DESCRIPTION OF THE TASK ▸ Copy out exactly the lines from the line containing "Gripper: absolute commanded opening" to the end of the listing.

DATA PROVIDED ▸

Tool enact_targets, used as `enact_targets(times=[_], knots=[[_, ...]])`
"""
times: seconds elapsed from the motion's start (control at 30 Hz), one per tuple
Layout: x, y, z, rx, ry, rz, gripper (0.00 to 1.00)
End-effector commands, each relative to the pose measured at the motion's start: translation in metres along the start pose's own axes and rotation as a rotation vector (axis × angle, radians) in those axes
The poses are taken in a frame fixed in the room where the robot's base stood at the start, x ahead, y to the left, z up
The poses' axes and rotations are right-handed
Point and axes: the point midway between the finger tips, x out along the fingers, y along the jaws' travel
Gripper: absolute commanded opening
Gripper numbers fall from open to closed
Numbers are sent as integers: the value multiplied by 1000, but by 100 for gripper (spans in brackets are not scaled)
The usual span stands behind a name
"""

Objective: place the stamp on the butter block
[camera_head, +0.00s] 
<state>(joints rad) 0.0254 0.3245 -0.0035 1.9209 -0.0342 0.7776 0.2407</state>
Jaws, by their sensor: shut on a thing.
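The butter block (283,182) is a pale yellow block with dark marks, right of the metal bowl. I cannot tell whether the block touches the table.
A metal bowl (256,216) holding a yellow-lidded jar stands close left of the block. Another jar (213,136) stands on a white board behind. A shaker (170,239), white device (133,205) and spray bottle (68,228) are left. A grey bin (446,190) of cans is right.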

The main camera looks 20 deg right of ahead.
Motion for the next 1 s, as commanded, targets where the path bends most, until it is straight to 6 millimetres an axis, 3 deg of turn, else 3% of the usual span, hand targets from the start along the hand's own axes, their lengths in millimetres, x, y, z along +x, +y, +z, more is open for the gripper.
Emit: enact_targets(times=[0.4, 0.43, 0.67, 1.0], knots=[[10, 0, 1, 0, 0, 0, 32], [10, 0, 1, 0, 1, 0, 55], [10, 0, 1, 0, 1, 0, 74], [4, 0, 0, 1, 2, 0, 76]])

FULL ANSWER ▸
Gripper: absolute commanded opening
Gripper numbers fall from open to closed
Numbers are sent as integers: the value multiplied by 1000, but by 100 for gripper (spans in brackets are not scaled)
The usual span stands behind a name
"""

Objective: place the stamp on the butter block
[camera_head, +0.00s] 
<state>(joints rad) 0.0254 0.3245 -0.0035 1.9209 -0.0342 0.7776 0.2407</state>
Jaws, by their sensor: shut on a thing.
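The butter block (283,182) is a pale yellow block with dark marks, right of the metal bowl. I cannot tell whether the block touches the table.
A metal bowl (256,216) holding a yellow-lidded jar stands close left of the block. Another jar (213,136) stands on a white board behind. A shaker (170,239), white device (133,205) and spray bottle (68,228) are left. A grey bin (446,190) of cans is right.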

The main camera looks 20 deg right of ahead.
Motion for the next 1 s, as commanded, targets where the path bends most, until it is straight to 6 millimetres an axis, 3 deg of turn, else 3% of the usual span, hand targets from the start along the hand's own axes, their lengths in millimetres, x, y, z along +x, +y, +z, more is open for the gripper.
Emit: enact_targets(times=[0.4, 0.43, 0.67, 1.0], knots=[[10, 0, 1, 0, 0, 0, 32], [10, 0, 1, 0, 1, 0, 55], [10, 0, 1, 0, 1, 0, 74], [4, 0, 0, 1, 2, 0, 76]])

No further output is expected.